Stored items:
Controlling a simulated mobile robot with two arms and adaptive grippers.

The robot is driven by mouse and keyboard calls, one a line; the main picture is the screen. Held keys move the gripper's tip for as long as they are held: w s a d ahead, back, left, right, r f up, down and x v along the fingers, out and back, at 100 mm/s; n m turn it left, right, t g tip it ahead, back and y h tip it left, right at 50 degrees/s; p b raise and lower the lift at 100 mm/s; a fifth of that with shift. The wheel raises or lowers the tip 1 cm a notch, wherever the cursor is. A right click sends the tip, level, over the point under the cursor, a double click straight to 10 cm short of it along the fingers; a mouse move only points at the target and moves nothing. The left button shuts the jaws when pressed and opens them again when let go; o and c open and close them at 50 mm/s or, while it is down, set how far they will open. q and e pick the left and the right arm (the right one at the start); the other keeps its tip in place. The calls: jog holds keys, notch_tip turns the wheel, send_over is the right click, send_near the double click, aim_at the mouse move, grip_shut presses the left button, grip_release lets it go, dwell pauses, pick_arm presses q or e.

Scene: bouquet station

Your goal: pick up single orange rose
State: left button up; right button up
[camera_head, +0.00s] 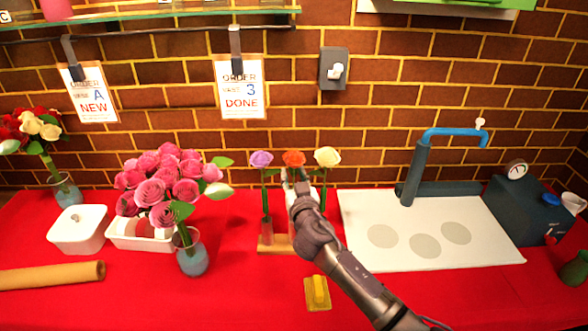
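The single orange rose (294,158) stands upright between a purple rose (261,159) and a cream rose (327,157). All three are above a small wooden stand (275,243) at the middle back of the red table. My right gripper (297,180) is right below the orange bloom, at its stem. The gripper and my right arm hide most of that stem and part of the stand. I cannot tell whether the fingers are closed around the stem. My left gripper is not in view.
A pink rose bouquet in a blue vase (193,260) stands left, beside white containers (78,230). A paper roll (50,275) lies front left. A yellow sponge-like block (317,292) lies in front. A white board (440,250) with a dark tap (412,175) is right.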

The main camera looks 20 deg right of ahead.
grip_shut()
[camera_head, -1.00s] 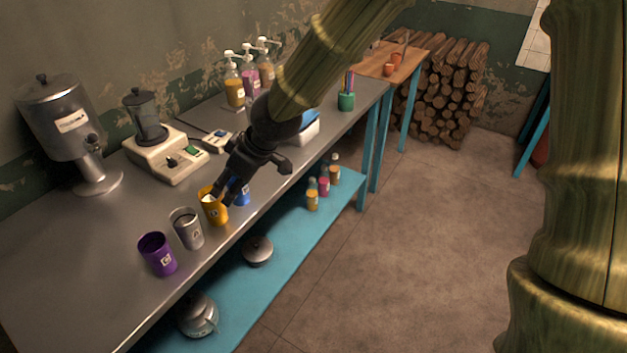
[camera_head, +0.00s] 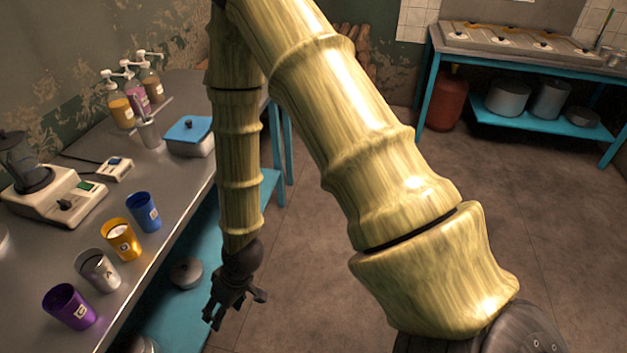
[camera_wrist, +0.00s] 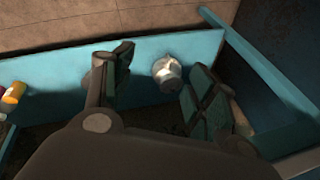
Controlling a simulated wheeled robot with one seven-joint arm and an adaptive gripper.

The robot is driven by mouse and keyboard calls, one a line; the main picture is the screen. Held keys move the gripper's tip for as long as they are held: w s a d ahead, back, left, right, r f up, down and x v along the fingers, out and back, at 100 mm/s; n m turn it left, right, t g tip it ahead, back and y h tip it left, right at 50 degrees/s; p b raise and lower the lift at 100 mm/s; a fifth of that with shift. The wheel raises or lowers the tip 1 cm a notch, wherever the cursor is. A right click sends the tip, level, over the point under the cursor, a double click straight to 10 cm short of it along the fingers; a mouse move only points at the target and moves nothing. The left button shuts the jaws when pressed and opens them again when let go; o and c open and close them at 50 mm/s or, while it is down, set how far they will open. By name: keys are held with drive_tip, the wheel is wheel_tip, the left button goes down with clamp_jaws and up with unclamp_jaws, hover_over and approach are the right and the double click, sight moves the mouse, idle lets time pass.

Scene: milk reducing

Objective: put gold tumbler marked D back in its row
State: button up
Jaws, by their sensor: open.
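The gold tumbler (camera_head: 121,240) stands upright on the metal counter (camera_head: 38,258) in the head view, with a pale label and something light inside. It stands in a row between the silver tumbler (camera_head: 98,270) and the blue tumbler (camera_head: 143,212); the purple tumbler (camera_head: 70,306) is at the near end. My gripper (camera_head: 232,312) is open and empty, pointing down beyond the counter's front edge, to the right of the tumblers and clear of them. In the wrist view, nothing is between the open fingers (camera_wrist: 150,92) at close range; a metal pot (camera_wrist: 167,72) shows below.
A blender on a scale base (camera_head: 55,197), pump bottles (camera_head: 122,110) and a blue-lidded box (camera_head: 189,137) stand on the counter. A turquoise lower shelf (camera_head: 165,312) holds a metal pot (camera_head: 186,273). Open floor lies to the right; a stove table (camera_head: 520,50) stands at the back.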

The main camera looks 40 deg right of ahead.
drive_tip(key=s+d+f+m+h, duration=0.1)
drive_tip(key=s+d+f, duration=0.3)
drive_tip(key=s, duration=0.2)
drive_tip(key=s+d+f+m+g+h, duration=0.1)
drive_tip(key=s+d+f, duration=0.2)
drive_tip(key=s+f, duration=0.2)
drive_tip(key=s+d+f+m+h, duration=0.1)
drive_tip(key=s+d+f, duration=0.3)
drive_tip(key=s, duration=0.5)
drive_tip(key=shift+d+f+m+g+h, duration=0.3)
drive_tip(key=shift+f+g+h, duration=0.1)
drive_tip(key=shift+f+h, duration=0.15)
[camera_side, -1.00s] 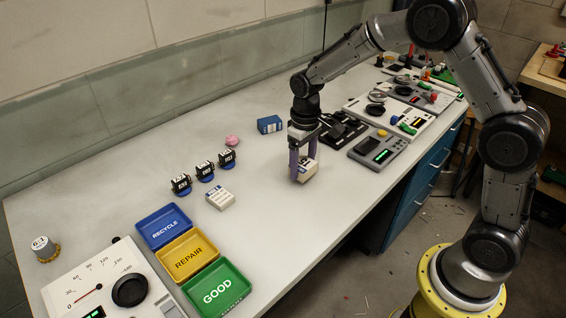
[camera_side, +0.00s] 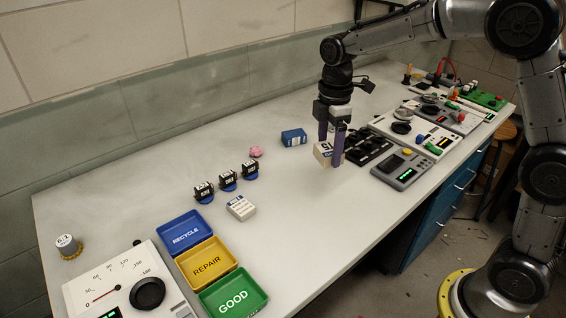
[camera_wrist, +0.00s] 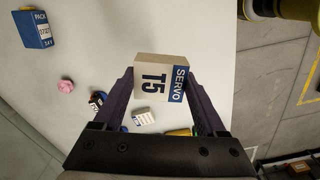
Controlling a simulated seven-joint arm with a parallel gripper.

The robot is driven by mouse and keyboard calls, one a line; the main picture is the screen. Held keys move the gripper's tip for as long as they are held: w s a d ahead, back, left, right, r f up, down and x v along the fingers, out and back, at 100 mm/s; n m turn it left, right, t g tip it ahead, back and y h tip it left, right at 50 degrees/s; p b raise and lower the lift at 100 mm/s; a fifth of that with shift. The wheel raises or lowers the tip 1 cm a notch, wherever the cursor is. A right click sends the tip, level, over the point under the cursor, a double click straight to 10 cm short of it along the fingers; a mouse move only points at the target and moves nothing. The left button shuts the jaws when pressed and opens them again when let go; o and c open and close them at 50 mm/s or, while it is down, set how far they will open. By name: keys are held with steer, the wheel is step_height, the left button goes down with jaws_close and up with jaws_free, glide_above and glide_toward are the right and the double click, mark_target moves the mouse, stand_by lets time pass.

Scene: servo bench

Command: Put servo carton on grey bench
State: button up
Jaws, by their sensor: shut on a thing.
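The carton appears held a little above the grey bench (camera_side: 290,205). The bench's pale top is bare below and in front of the carton. In the wrist view the fingers (camera_wrist: 160,92) touch the carton's left and right sides.
A blue box (camera_side: 293,137) and pink lump (camera_side: 255,151) lie left of the carton. Black servos (camera_side: 228,180), a white box (camera_side: 240,207), and blue, yellow (camera_side: 208,263) and green trays stand further left. Instruments (camera_side: 402,168) crowd the right.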

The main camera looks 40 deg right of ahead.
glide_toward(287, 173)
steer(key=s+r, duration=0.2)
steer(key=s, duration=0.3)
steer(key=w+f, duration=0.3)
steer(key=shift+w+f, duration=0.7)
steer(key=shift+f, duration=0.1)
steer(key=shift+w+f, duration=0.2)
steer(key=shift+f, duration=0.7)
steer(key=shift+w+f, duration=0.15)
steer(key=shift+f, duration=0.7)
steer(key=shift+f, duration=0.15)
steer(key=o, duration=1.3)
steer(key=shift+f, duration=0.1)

Task prompt: Output the lines above in full and exactly as given, omitting any pictures.

Task solution:
Controlling a simulated mobile robot with two arms and adaptive grippers.

The robot is driven by mouse and keyboard calls, one a line; the main picture is the screen. Held keys move the gripper's tip for as long as they are held: w s a d ahead, back, left, right, r f up, down and x v along the fingers, out and back, at 100 mm/s; n m turn it left, right, t g tip it ahead, back and y h tip it left, right at 50 degrees/s; p b raise and lower the lift at 100 mm/s; a fifth of that with shift. The wheel raises or lowers the tip 1 cm a notch, wherever the cursor is. A right click sends the tip, level, over the point under the cursor, a double click straight to 10 cm short of it along the fingers; a mouse move only points at the target and moves nothing. The left button shuts the jaws when pressed and opens them again when let go; o and c open and close them at 50 mm/s or, while it is down, set how far they will open. q and e pick the left and the right arm (the right one at the start); the other keeps its tip in place. The calls: jog holds keys, notch_tip turns the wheel, send_over is the right click, send_near the double click, aim_at the mouse move, grip_shut presses the left button, grip_release lets it go, dwell pauses, pick_arm presses q or e.

Scene: bouquet station

Your goal: pick up single orange rose
State: left button up; right button up
[camera_head, +0.00s] 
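The single orange rose (294,158) stands upright between a purple rose (261,159) and a cream rose (327,157). All three are above a small wooden stand (275,243) at the middle back of the red table. My right gripper (297,180) is right below the orange bloom, at its stem. The gripper and my right arm hide most of that stem and part of the stand. I cannot tell whether the fingers are closed around the stem. My left gripper is not in view.
A pink rose bouquet in a blue vase (193,260) stands left, beside white containers (78,230). A paper roll (50,275) lies front left. A yellow sponge-like block (317,292) lies in front. A white board (440,250) with a dark tap (412,175) is right.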

The main camera looks 20 deg right of ahead.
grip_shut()
[camera_head, -1.00s] 
[camera_head, +0.00s] 
[camera_wrist, +0.00s] 
Controlling a simulated wheeled robot with one seven-joint arm and an adaptive gripper.

The robot is driven by mouse and keyboard calls, one a line; the main picture is the screen. Held keys move the gripper's tip for as long as they are held: w s a d ahead, back, left, right, r f up, down and x v along the fingers, out and back, at 100 mm/s; n m turn it left, right, t g tip it ahead, back and y h tip it left, right at 50 degrees/s; p b raise and lower the lift at 100 mm/s; a fifth of that with shift. The wheel raises or lowers the tip 1 cm a notch, wherever the cursor is. A right click sends the tip, level, over the point under the cursor, a double click straight to 10 cm short of it along the fingers; a mouse move only points at the target and moves nothing. The left button shuts the jaws when pressed and opens them again when let go; o and c open and close them at 50 mm/s or, while it is down, set how far they will open. By name: keys are held with drive_tip, the wheel is wheel_tip, the left button goes down with clamp_jaws and up with unclamp_jaws, hover_over and approach are the right and the double click, sight moves the mouse, idle lets time pass.

Scene: milk reducing

Objective: put gold tumbler marked D back in its row
State: button up
Jaws, by their sensor: open.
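The gold tumbler (camera_head: 121,240) stands upright on the metal counter (camera_head: 38,258) in the head view, with a pale label and something light inside. It stands in a row between the silver tumbler (camera_head: 98,270) and the blue tumbler (camera_head: 143,212); the purple tumbler (camera_head: 70,306) is at the near end. My gripper (camera_head: 232,312) is open and empty, pointing down beyond the counter's front edge, to the right of the tumblers and clear of them. In the wrist view, nothing is between the open fingers (camera_wrist: 150,92) at close range; a metal pot (camera_wrist: 167,72) shows below.
A blender on a scale base (camera_head: 55,197), pump bottles (camera_head: 122,110) and a blue-lidded box (camera_head: 189,137) stand on the counter. A turquoise lower shelf (camera_head: 165,312) holds a metal pot (camera_head: 186,273). Open floor lies to the right; a stove table (camera_head: 520,50) stands at the back.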

The main camera looks 40 deg right of ahead.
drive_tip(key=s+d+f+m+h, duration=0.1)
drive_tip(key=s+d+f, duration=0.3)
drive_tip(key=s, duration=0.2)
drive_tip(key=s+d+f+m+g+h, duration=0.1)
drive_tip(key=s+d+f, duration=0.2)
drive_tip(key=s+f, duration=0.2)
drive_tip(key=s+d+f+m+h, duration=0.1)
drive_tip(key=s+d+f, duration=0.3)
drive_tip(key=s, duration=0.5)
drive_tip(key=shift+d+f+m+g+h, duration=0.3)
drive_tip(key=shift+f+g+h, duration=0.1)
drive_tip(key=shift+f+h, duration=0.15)
[camera_side, -1.00s] 
[camera_side, +0.00s] 
[camera_wrist, +0.00s] 
Controlling a simulated seven-joint arm with a parallel gripper.

The robot is driven by mouse and keyboard calls, one a line; the main picture is the screen. Held keys move the gripper's tip for as long as they are held: w s a d ahead, back, left, right, r f up, down and x v along the fingers, out and back, at 100 mm/s; n m turn it left, right, t g tip it ahead, back and y h tip it left, right at 50 degrees/s; p b raise and lower the lift at 100 mm/s; a fifth of that with shift. The wheel raises or lowers the tip 1 cm a notch, wherever the cursor is. A right click sends the tip, level, over the point under the cursor, a double click straight to 10 cm short of it along the fingers; a mouse move only points at the target and moves nothing. The left button shuts the jaws when pressed and opens them again when let go; o and c open and close them at 50 mm/s or, while it is down, set how far they will open. By name: keys are held with steer, the wheel is step_height, the left button goes down with jaws_close and up with jaws_free, glide_above and glide_toward are the right and the double click, mark_target moves the mouse, stand_by lets time pass.

Scene: servo bench

Command: Put servo carton on grey bench
State: button up
Jaws, by their sensor: shut on a thing.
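The carton appears held a little above the grey bench (camera_side: 290,205). The bench's pale top is bare below and in front of the carton. In the wrist view the fingers (camera_wrist: 160,92) touch the carton's left and right sides.
A blue box (camera_side: 293,137) and pink lump (camera_side: 255,151) lie left of the carton. Black servos (camera_side: 228,180), a white box (camera_side: 240,207), and blue, yellow (camera_side: 208,263) and green trays stand further left. Instruments (camera_side: 402,168) crowd the right.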

The main camera looks 40 deg right of ahead.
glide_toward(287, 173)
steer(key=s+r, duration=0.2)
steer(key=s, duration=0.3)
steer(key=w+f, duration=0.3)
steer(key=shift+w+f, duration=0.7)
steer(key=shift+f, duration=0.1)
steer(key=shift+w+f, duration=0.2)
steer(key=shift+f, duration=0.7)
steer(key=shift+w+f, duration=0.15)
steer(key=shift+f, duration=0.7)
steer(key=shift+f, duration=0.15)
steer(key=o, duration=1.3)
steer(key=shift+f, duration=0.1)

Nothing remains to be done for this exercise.